Losy rodzeństwa Baudelaire w trzeciej odsłonie. Przygotujcie się na szybkie tempo i wiele zwrotów akcji. Zamieranie z pilotem w ręku i szczęką na podłodze gwarantowane!
Jeśli jeszcze nie oglądaliście żadnego odcinka serialu Seria Niefortunnych Zdarzeń to zaklinam Was, nie oglądajcie. Jest to historia tak smutna i brutalna, że na wieki odmieni Wasze życie. Ja niestety nie mogę sobie pozwolić by z lekkością wyłączyć odbiornik. Nazywam się Ola Woźniak i zobowiązałam się do zrecenzowania trzeciej (nomen omen) serii opowieści o słynnych Sierotach.
Cały sezon pod znakiem łamania schematów
Dotychczasowa budowa narracji była dosyć przewidywalna: rodzeństwo trafia do kolejnych opiekunów, którzy dają się zwieść sztuczkom Olafa i jego trupy. Wioletka wymyśla jakiś cud techniki, Klaus przypomina sobie fakty zawarte w książce przeczytanej wiele lat wcześniej, a Słoneczko gryzie lub wykonuje czynności zbyt niebezpieczne jak na swój wiek. Ot, taka huśtawka.
Tym razem oczywiście talenty Baudelaire’ów również wydają się nie mieć granic, jednak osierocone trio postanawia wziąć sprawy w swoje ręce. Coraz ważniejsze bowiem staje się rozwikłanie zagadek dotyczących przeszłości ich rodziców oraz tajnej organizacji.
Kim był Olaf zanim stał się Hrabią
To pytanie zadawali sobie wszyscy fani Serii Niefortunnych Zdarzeń od momentu, gdy przewrócili pierwszą stronę książki lub obejrzeli początek serialu. Postać charyzmatycznego aktora (w tej roli Neil Patrick Harris) jest wyjątkowo interesująca, chociaż przez większość czasu jednowymiarowa. (Słowem „charyzmatyczny” określa się kogoś, kto potrafi z łatwością wpływać na innych zyskując autorytet.)
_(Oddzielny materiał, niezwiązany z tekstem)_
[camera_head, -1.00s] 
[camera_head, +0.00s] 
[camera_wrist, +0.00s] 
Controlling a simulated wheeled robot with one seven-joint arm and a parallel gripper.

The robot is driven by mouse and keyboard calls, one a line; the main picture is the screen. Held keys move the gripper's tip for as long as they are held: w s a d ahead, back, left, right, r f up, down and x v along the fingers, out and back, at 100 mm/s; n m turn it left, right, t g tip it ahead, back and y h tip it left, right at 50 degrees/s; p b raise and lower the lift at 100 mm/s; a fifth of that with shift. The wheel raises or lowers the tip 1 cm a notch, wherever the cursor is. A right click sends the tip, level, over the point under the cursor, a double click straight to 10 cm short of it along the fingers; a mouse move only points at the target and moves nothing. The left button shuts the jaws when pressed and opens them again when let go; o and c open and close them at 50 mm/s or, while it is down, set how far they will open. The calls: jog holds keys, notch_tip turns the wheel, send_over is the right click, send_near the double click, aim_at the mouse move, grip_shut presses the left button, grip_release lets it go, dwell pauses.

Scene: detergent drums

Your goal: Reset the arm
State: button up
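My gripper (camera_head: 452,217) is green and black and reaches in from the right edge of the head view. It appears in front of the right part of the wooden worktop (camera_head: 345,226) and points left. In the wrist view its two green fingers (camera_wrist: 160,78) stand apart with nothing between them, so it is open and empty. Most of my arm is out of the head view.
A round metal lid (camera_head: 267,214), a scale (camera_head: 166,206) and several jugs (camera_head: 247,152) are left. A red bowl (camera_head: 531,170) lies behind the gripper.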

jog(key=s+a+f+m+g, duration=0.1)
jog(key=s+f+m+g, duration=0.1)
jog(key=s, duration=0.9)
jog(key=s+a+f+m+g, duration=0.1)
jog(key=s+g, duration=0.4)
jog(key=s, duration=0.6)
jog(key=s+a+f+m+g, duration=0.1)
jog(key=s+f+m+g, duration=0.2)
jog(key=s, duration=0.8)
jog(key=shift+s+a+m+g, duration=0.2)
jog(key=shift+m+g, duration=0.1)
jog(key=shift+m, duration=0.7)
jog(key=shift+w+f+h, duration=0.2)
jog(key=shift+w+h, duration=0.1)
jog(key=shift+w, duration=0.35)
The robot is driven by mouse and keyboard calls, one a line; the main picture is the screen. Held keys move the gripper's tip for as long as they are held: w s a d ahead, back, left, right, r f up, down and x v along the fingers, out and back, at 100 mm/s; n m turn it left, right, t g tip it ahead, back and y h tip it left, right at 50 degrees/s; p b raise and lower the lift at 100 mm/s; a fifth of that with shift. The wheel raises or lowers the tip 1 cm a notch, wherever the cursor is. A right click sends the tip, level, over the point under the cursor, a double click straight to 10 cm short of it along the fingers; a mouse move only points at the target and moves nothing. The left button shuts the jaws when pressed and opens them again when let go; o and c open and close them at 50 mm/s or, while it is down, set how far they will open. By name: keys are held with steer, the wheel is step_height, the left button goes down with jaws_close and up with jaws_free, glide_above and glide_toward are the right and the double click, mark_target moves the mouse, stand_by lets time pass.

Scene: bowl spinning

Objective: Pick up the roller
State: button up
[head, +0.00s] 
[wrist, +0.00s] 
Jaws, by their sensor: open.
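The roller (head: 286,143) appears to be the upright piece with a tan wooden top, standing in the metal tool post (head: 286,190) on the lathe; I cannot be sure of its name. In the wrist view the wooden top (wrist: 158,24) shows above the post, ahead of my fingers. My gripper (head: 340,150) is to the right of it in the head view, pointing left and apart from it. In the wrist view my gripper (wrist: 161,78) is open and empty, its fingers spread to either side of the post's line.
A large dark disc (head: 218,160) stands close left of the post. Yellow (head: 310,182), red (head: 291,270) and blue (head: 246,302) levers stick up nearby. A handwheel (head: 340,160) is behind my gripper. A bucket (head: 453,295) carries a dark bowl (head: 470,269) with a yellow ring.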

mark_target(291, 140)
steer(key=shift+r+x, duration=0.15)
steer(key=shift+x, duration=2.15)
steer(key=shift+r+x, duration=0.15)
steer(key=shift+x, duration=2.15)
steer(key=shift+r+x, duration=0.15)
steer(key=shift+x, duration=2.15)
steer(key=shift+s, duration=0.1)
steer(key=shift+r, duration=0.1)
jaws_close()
Dopiero trzecia seria rzuca nań nowe światło i zdradza więcej ciekawostek dotyczących motywacji Olafa i jego związków z organizacją WZS. Według mnie czyni to rychło w czas gdyż do tej pory naczelny antagonista jawił się, jako desperat goniący jedynie za fortuną Baudelaire’ów. Uważny widz domyślał się oczywiście, że za działaniami Hrabiego stoi nieco więcej motywów niż tylko chęć szybkiego i łatwego wzbogacenia się, jednak zwrot ku przeszłości należy rozpatrywać w kategorii „efektu wow”.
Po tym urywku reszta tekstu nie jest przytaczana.